▶ Exercise requirements
Below are the records. Restate word for word every line from the one that contains "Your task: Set" through the final line, both included.

▶ Material provided
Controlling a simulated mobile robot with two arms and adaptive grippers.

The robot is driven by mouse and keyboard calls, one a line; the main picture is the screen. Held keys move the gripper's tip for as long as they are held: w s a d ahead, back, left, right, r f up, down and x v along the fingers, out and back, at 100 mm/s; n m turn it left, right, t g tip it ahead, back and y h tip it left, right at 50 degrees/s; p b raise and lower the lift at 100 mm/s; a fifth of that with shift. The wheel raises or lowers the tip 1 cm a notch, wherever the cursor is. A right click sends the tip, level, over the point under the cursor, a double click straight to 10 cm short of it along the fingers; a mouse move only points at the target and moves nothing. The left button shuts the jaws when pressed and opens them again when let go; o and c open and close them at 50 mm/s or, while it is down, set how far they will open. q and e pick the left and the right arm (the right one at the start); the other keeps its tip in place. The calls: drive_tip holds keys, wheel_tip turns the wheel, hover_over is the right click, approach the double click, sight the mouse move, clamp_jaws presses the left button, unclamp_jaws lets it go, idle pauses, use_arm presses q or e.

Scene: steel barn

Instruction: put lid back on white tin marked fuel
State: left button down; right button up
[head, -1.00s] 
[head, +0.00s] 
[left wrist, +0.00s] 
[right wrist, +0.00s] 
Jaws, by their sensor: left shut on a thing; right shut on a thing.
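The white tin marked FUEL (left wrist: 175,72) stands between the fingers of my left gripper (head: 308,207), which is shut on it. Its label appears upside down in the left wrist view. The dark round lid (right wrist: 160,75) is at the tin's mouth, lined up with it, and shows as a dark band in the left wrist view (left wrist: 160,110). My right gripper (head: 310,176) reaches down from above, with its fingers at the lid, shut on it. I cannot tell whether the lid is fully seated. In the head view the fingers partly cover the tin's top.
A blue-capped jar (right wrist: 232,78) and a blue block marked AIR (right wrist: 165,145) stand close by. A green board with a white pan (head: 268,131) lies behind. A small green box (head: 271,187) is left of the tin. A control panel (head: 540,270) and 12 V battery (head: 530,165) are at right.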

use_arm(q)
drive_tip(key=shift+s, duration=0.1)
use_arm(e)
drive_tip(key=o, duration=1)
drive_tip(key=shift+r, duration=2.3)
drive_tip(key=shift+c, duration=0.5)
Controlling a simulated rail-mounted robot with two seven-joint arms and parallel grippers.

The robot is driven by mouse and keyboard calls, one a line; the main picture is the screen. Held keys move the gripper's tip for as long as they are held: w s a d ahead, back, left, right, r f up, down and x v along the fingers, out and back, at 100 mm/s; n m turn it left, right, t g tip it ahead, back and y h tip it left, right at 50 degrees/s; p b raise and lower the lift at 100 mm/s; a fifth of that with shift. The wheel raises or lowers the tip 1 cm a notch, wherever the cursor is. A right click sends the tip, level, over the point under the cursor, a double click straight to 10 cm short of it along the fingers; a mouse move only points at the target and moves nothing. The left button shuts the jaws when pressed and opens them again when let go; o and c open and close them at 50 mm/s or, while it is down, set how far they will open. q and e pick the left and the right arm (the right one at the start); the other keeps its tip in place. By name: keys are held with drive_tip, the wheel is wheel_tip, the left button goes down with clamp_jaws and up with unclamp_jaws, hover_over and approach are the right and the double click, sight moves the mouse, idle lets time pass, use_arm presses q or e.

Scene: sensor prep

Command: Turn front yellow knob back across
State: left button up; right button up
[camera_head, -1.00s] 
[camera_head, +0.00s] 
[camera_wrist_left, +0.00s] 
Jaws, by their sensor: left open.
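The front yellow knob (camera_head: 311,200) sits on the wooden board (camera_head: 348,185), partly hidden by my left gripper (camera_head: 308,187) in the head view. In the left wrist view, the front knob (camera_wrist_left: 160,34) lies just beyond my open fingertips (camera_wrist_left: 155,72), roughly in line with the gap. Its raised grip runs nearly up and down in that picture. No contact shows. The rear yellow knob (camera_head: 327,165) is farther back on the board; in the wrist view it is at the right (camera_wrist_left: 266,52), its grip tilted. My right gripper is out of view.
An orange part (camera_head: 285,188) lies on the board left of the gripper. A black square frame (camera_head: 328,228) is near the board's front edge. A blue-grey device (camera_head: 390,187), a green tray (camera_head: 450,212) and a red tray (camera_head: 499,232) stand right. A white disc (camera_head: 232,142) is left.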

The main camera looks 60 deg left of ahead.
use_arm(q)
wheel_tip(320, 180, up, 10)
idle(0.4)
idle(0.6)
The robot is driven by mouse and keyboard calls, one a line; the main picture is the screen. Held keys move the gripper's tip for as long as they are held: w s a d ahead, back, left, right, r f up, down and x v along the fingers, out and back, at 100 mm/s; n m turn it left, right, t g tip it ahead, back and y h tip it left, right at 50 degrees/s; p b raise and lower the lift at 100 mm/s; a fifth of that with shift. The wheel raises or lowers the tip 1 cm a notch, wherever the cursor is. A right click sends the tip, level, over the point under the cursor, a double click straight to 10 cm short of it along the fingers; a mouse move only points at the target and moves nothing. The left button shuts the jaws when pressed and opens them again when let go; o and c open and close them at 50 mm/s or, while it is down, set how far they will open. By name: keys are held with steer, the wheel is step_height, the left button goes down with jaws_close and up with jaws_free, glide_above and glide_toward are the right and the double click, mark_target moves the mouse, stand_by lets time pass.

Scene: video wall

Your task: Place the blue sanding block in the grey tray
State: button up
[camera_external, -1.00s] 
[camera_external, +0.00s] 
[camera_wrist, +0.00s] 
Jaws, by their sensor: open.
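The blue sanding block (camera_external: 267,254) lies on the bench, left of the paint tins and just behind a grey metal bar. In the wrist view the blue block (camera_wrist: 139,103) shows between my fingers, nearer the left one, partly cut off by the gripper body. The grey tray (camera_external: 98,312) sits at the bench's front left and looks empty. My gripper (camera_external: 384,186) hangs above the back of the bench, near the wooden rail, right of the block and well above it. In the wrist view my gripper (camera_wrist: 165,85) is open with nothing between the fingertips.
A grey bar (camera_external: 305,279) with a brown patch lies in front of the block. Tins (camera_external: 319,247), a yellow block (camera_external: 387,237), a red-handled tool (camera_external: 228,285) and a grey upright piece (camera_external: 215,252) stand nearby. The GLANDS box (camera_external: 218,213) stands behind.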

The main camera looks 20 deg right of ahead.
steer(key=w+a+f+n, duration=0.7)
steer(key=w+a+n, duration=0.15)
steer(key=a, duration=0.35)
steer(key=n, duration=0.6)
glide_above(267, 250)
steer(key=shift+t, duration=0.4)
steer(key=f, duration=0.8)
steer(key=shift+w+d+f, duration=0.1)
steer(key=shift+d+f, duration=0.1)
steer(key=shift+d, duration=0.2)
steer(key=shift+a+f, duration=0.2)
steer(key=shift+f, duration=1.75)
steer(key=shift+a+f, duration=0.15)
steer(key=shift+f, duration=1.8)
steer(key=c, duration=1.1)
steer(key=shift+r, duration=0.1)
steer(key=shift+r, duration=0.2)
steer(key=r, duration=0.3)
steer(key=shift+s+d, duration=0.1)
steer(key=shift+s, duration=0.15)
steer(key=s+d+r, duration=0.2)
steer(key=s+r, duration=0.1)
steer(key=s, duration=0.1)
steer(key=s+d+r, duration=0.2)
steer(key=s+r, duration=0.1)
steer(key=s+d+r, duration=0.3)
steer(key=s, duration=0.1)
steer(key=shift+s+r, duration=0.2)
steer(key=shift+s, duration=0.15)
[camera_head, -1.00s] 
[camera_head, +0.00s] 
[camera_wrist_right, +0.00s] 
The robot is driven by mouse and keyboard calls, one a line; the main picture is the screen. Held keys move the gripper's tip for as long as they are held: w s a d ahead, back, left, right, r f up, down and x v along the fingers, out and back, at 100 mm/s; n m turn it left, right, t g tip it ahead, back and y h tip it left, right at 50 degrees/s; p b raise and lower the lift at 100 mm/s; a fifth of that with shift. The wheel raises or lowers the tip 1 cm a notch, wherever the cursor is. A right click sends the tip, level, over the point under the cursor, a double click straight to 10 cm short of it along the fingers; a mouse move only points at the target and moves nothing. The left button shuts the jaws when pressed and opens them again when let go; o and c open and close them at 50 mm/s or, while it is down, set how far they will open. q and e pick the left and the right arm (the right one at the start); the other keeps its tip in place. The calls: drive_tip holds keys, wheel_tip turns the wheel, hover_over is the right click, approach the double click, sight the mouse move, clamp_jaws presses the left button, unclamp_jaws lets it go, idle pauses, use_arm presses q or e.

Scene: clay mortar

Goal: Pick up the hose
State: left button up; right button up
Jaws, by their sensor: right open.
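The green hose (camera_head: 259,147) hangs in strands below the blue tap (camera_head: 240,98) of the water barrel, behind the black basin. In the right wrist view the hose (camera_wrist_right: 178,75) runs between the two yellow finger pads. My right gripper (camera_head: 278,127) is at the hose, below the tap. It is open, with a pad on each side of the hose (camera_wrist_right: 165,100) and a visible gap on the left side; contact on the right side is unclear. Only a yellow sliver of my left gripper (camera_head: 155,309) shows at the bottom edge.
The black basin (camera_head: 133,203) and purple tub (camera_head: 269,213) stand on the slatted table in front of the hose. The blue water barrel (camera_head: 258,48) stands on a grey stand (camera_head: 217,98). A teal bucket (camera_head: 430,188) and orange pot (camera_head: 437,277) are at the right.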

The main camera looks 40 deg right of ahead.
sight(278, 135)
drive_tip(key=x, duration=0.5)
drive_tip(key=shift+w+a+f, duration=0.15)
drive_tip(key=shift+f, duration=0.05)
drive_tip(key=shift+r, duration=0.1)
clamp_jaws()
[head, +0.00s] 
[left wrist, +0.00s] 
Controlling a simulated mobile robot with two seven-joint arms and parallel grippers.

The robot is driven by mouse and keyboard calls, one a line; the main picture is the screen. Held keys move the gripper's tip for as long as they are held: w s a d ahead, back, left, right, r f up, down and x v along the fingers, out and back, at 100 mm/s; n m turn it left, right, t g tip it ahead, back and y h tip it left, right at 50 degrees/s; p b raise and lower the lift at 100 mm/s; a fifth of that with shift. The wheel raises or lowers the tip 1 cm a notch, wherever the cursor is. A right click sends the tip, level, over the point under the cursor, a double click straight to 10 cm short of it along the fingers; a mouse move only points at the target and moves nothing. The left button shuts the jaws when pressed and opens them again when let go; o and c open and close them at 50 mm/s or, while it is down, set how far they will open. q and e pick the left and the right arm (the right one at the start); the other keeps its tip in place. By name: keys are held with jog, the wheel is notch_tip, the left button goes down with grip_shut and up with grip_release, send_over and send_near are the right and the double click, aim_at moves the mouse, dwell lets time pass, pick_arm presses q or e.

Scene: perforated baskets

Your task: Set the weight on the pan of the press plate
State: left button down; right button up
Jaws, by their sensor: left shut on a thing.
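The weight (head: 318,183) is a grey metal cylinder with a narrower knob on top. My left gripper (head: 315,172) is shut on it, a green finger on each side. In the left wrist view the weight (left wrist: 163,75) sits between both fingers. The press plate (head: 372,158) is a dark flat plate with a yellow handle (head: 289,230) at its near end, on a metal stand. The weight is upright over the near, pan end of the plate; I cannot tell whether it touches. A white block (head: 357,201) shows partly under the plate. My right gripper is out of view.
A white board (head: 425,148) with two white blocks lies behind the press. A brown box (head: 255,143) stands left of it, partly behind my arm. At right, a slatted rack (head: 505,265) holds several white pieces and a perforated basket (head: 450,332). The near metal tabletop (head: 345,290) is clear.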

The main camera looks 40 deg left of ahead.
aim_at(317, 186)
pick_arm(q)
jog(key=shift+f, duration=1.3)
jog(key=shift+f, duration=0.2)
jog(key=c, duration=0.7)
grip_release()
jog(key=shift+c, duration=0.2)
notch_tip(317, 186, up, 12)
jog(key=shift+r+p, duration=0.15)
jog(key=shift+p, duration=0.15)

▶ Result of this task
Your task: Set the weight on the pan of the press plate
State: left button down; right button up
Jaws, by their sensor: left shut on a thing.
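The weight (head: 318,183) is a grey metal cylinder with a narrower knob on top. My left gripper (head: 315,172) is shut on it, a green finger on each side. In the left wrist view the weight (left wrist: 163,75) sits between both fingers. The press plate (head: 372,158) is a dark flat plate with a yellow handle (head: 289,230) at its near end, on a metal stand. The weight is upright over the near, pan end of the plate; I cannot tell whether it touches. A white block (head: 357,201) shows partly under the plate. My right gripper is out of view.
A white board (head: 425,148) with two white blocks lies behind the press. A brown box (head: 255,143) stands left of it, partly behind my arm. At right, a slatted rack (head: 505,265) holds several white pieces and a perforated basket (head: 450,332). The near metal tabletop (head: 345,290) is clear.

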The main camera looks 40 deg left of ahead.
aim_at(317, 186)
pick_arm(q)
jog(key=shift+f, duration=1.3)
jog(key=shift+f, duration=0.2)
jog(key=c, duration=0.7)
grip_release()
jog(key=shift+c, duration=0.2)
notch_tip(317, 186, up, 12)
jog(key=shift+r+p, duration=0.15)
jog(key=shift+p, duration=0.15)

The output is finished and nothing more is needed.